Integrating Crack-Resistant Concrete with Multi-Physics Simulation for Early-Age Cracking Risk Mitigation in HSMC Bridge Pylons
摘要
The construction of Yanji Yangtze River Bridge main pylons, employing C60 concrete with wall thicknesses up to 4.25 m, presented formidable challenges in controlling thermal cracking. This study presents an integrated methodology for mitigating early-age cracking in thick-walled high-strength mass concrete (HSMC) bridge pylons through the synergistic combination of advanced material design and multi-physics simulation. A novel crack-resistant concrete was developed by incorporating 8% of a temperature-regulating and shrinkage-compensating anti-cracking agent, which reduced the early-age temperature rise rate by 37% and exhibited superior deformation characteristics under simulated thermal histories. Laboratory tests revealed 446 µε greater expansion during the temperature rise stage and a 0.63 µε/℃ reduction in shrinkage rate during temperature drop, while maintaining 215 µε effective expansion after 14 days.

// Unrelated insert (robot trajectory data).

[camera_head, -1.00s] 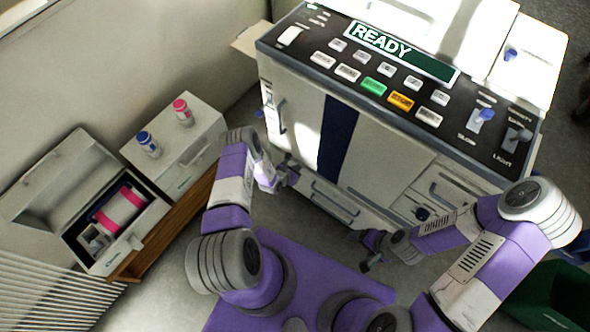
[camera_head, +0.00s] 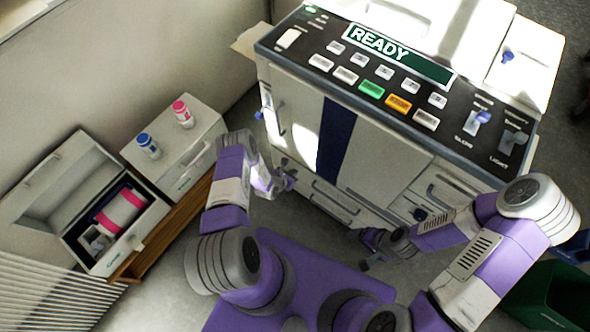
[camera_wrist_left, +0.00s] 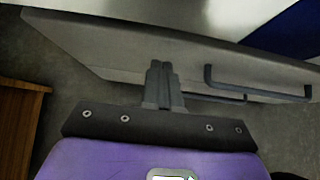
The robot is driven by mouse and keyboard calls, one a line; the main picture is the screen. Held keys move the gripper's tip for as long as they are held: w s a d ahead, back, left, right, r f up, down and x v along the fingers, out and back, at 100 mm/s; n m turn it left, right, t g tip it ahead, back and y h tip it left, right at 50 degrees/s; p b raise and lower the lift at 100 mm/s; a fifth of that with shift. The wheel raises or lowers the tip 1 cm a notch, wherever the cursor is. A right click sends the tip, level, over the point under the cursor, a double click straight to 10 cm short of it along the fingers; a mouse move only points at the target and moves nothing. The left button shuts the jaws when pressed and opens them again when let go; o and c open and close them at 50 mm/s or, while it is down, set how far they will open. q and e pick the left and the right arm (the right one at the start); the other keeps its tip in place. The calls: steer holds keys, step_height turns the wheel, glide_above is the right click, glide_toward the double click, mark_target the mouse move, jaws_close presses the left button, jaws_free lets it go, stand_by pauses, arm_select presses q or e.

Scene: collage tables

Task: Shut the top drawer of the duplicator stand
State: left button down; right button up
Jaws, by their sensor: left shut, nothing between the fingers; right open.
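The duplicator stand is the pale cabinet under the machine (camera_head: 385,165) with the READY panel. Its top drawer (camera_head: 325,193) has a dark bar handle, low on the front; I cannot tell how far it stands out. In the left wrist view the drawer front (camera_wrist_left: 120,45) spans the picture, with its handle (camera_wrist_left: 257,84) right of the fingers and a second handle lower down. My left gripper (camera_head: 287,181) is shut and empty at the left part of the front; its fingertips (camera_wrist_left: 160,66) overlap the drawer front, contact unclear. My right gripper (camera_head: 368,256) is open, low before the stand.
At the left, a wooden stand (camera_head: 175,228) bears an open box (camera_head: 118,225) with a pink-and-white roll and a closed white unit with blue and pink bottles (camera_head: 183,114). A green bin (camera_head: 540,295) is at lower right. Grey floor shows between the wooden stand and machine.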

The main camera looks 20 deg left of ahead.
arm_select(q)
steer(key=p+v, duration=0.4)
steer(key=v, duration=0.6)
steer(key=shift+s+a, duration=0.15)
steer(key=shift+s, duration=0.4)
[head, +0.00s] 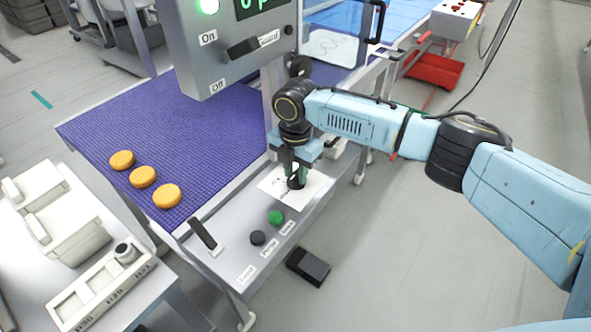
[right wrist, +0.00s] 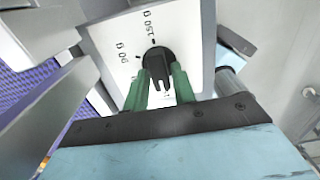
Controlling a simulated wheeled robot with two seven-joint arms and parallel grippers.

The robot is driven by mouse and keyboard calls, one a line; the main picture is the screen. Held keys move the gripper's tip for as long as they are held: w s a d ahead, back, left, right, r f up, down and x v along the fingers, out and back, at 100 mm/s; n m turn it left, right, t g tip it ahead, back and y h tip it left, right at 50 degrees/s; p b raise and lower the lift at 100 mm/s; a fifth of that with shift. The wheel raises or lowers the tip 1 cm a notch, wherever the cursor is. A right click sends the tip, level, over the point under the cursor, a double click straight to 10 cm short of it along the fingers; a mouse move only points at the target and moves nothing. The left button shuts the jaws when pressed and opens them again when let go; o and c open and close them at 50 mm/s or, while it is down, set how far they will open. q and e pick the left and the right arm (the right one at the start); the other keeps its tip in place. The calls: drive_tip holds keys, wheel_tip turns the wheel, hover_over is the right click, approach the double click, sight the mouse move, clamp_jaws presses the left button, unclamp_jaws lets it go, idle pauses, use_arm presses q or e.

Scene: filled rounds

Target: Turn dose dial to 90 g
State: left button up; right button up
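The dose dial is a black knob (right wrist: 157,58) on a white plate (right wrist: 112,73) marked 90 g and 150 g. In the right wrist view, 90 g is left of the knob and 150 g is above it. In the head view the dial (head: 296,183) is partly hidden under my right gripper (head: 297,175). The green fingers of that gripper (right wrist: 161,88) are close together, one on each side of the knob, and appear to touch it. The knob's pointed setting cannot be made out. My left gripper is not in view.
A green button (head: 276,218), a black button (head: 257,238) and a black lever (head: 203,234) share the sloped panel. A grey control box (head: 226,75) stands above. Orange rounds (head: 143,177) lie on the purple belt (head: 175,130). Open floor lies to the right.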

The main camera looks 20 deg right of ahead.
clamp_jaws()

A sophisticated multi-physics coupling model accounting for hydration-temperature-humidity-restraint interactions was employed to quantitatively assess cracking risk and optimize construction parameters. The integrated strategy, implementing crack-resistant concrete with optimized techniques (placing temperature ≤ 28 °C, cooling pipes, and formwork retention ≥ 5 days), consistently maintained cracking risk coefficients below the critical threshold of 0.7. Field implementation achieved maximum core temperatures below 75 °C, core-surface differentials below 25 °C, and preserved residual expansion of 164.3-241.1 µε up to 12 days, resulting in zero harmful cracking. This research establishes a validated technical framework for crack-resistant construction of similar HSMC structures.